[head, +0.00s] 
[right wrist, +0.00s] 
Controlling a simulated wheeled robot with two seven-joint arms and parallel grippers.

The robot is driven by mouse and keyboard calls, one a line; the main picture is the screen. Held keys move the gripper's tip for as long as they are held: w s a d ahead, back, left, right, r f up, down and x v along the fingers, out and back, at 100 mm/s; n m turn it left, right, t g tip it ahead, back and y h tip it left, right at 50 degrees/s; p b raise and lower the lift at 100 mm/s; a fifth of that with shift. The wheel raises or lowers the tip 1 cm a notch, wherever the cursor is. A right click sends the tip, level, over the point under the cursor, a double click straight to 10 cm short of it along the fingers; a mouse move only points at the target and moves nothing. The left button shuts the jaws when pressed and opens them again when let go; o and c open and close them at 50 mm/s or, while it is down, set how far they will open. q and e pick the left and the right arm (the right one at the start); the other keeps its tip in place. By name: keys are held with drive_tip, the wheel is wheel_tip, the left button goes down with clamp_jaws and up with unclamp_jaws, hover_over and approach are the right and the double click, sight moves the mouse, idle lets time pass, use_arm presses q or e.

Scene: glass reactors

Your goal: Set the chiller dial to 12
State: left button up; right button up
★ ★ ★
Output all of the data above without any alteration.

— Result for this task —
[head, +0.00s] 
[right wrist, +0.00s] 
Controlling a simulated wheeled robot with two seven-joint arms and parallel grippers.

The robot is driven by mouse and keyboard calls, one a line; the main picture is the screen. Held keys move the gripper's tip for as long as they are held: w s a d ahead, back, left, right, r f up, down and x v along the fingers, out and back, at 100 mm/s; n m turn it left, right, t g tip it ahead, back and y h tip it left, right at 50 degrees/s; p b raise and lower the lift at 100 mm/s; a fifth of that with shift. The wheel raises or lowers the tip 1 cm a notch, wherever the cursor is. A right click sends the tip, level, over the point under the cursor, a double click straight to 10 cm short of it along the fingers; a mouse move only points at the target and moves nothing. The left button shuts the jaws when pressed and opens them again when let go; o and c open and close them at 50 mm/s or, while it is down, set how far they will open. q and e pick the left and the right arm (the right one at the start); the other keeps its tip in place. By name: keys are held with drive_tip, the wheel is wheel_tip, the left button goes down with clamp_jaws and up with unclamp_jaws, hover_over and approach are the right and the double click, sight moves the mouse, idle lets time pass, use_arm presses q or e.

Scene: glass reactors

Your goal: Set the chiller dial to 12
State: left button up; right button up

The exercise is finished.